Dataset extract:
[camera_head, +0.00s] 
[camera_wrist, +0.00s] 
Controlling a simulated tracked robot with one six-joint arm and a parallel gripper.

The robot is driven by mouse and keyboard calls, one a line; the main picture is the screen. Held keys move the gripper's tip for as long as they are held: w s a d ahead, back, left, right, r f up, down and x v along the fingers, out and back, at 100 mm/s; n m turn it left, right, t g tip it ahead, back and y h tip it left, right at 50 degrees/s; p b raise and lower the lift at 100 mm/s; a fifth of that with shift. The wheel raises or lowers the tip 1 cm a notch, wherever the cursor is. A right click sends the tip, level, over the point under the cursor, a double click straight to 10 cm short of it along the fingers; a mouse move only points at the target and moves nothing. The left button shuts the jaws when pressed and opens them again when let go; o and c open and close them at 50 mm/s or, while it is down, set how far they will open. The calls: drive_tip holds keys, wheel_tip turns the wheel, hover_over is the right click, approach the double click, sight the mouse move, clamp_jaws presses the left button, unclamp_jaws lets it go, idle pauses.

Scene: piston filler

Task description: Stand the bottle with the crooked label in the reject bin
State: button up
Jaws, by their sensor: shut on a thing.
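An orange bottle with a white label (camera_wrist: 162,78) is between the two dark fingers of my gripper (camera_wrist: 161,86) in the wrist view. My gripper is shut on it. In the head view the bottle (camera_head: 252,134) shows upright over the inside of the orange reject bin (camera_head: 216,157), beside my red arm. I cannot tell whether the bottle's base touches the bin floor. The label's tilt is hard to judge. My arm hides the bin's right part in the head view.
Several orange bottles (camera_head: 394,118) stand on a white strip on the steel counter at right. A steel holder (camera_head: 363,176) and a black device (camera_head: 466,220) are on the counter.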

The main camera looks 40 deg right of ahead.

Required task:
Using the data above, repeat every line exactly.

Answer in full:
[camera_head, +0.00s] 
[camera_wrist, +0.00s] 
Controlling a simulated tracked robot with one six-joint arm and a parallel gripper.

The robot is driven by mouse and keyboard calls, one a line; the main picture is the screen. Held keys move the gripper's tip for as long as they are held: w s a d ahead, back, left, right, r f up, down and x v along the fingers, out and back, at 100 mm/s; n m turn it left, right, t g tip it ahead, back and y h tip it left, right at 50 degrees/s; p b raise and lower the lift at 100 mm/s; a fifth of that with shift. The wheel raises or lowers the tip 1 cm a notch, wherever the cursor is. A right click sends the tip, level, over the point under the cursor, a double click straight to 10 cm short of it along the fingers; a mouse move only points at the target and moves nothing. The left button shuts the jaws when pressed and opens them again when let go; o and c open and close them at 50 mm/s or, while it is down, set how far they will open. The calls: drive_tip holds keys, wheel_tip turns the wheel, hover_over is the right click, approach the double click, sight the mouse move, clamp_jaws presses the left button, unclamp_jaws lets it go, idle pauses.

Scene: piston filler

Task description: Stand the bottle with the crooked label in the reject bin
State: button up
Jaws, by their sensor: shut on a thing.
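An orange bottle with a white label (camera_wrist: 162,78) is between the two dark fingers of my gripper (camera_wrist: 161,86) in the wrist view. My gripper is shut on it. In the head view the bottle (camera_head: 252,134) shows upright over the inside of the orange reject bin (camera_head: 216,157), beside my red arm. I cannot tell whether the bottle's base touches the bin floor. The label's tilt is hard to judge. My arm hides the bin's right part in the head view.
Several orange bottles (camera_head: 394,118) stand on a white strip on the steel counter at right. A steel holder (camera_head: 363,176) and a black device (camera_head: 466,220) are on the counter.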

The main camera looks 40 deg right of ahead.

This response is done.